K-3 teachers spend week learning literacy strategies

About 800 teachers attended the training, which promotes the District's goal of all children reading proficiently by 4th grade.

This article was originally published in The Notebook. In August 2020, The Notebook became Chalkbeat Philadelphia.

School has only been out for a week, but teachers are already back in the classrooms. This time, however, the teachers are in the role of students, sitting in desk chairs, raising their hands, and learning from one another.

These teachers are taking part in the Early Literacy Summer Institute, a weeklong program sponsored by the School District that is designed to give K-3 teachers, special education teachers, and teachers of English language learners the skills they need to teach reading and literacy most effectively. About 800 teachers from 53 schools attended this year’s program, being held June 27-July 1 at Samuel Fels High School.

“Our most important resource is our teachers,” said Diane Castelbuono, the School District’s deputy chief of early childhood education. “This is all about investing back in our teachers.”

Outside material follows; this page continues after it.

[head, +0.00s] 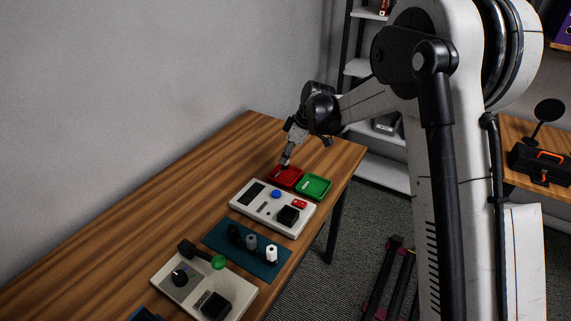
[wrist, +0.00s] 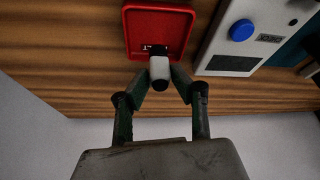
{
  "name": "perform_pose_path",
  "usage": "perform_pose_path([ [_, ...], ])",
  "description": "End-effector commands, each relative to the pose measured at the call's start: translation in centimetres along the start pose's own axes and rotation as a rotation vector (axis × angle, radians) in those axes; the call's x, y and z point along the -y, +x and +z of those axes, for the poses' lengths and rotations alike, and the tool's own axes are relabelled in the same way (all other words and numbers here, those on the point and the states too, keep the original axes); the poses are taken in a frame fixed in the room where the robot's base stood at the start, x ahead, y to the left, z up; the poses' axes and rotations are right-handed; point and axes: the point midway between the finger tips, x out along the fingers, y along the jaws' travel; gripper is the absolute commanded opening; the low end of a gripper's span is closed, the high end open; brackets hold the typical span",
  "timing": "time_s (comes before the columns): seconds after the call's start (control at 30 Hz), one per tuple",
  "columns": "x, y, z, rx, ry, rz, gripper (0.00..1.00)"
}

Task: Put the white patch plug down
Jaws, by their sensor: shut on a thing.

This mission – to give teachers the training and support they need to help students – provided the framework for the activities throughout the week. Each day, teachers participated in different sessions that gave them strategies toward specific goals. They included helping students to write, working with ELL students, strategies for promoting independent reading, and engaging families in children’s literacy development.

The Institute, funded by the William Penn Foundation, the Lenfest Foundation, and the Fund for the School District of Philadelphia, is part of a citywide push to get students to read on grade-level by 4th grade. Known as READ! by 4th, the campaign stresses that students who are reading by 4th grade are more likely to stay on track throughout their academic career, including graduating high school, and even later on in life.

Students who don’t reach this benchmark are far less likely to have a successful academic career and graduate.

In Philadelphia, where poverty, among other things, poses a challenge to academic success, the benefits associated with literacy offer a brighter path.

“Education has to be the pathway to opportunity,” said Pedro Noguera, a professor at UCLA, who was the keynote speaker at the institute on Wednesday.

Noguera was one of five keynote speakers this week. The others were Susan Neuman, Nelson Flores, Carol Jago, and Karen Mapp. Each approached the topic of literacy from a different perspective. Neuman is an educator and former U.S. assistant secretary of secondary and elementary education. Flores is an assistant professor in the educational linguistics division of the University of Pennsylvania, and spoke about bilingual students on Tuesday. Carol Jago is the former president of the National Council of Teachers of English, and Karen Mapp is the faculty director of the Education Policy and Management Master’s Program at Harvard University.

Noguera discussed some of the challenges that schools across the country face and offered ideas about the type of environment that students need in order to thrive. He also stressed the importance of building support and placed it within the context of reducing inequity.

“Poverty is not a learning disability,” Noguera said.

For many teachers in the audience, this message struck a chord.

“[Noguera] really seemed to be in touch with what was going on in Philly,” said Catherine Memmolo, an English language arts teacher at Kirkbride Elementary School. “I think everybody needed to hear that.”

Memmolo, who has been working in Philadelphia schools for 14 years, then attended the session on how to develop writers among the youngest students. Carol Roth, a former teacher, guided participants through different steps involved in teaching writing to K-3 students. First, they observe what the teacher does, then they help, and finally they write on their own. Teachers also worked in groups to discuss a sample of a student’s work for each grade level from kindergarten to 3rd grade.

The Institute sent teachers home with new resources, skills, and the ultimate prize: books for their classrooms for “leveled” libraries. These classroom collections include books that are color-coded for different reading levels. They support the instructional strategy of meeting students where they are; the children know which books they can handle and they have an incentive to move up to the next level.

Gregory Sacharok, a 1st-grade teacher at Nebinger Elementary School said the books were an incentive to attend.

In addition to a leveled library for K-3 classrooms, each school whose eligible teachers successfully complete the weeklong program also receive a literacy coach.

Many teachers said that they valued the opportunity to work with other schools this week and that they recognize that how they use their new training will prove to be most important.

“I think we all kind of have a mutual feeling about learning in general and taking something home with you,” said Devonie Upchurch, a kindergarten teacher at Carnell. “It could just even be something small that somebody does in their class that’s more effective than something that you do in yours that helps with the students or makes something that you do more effective.”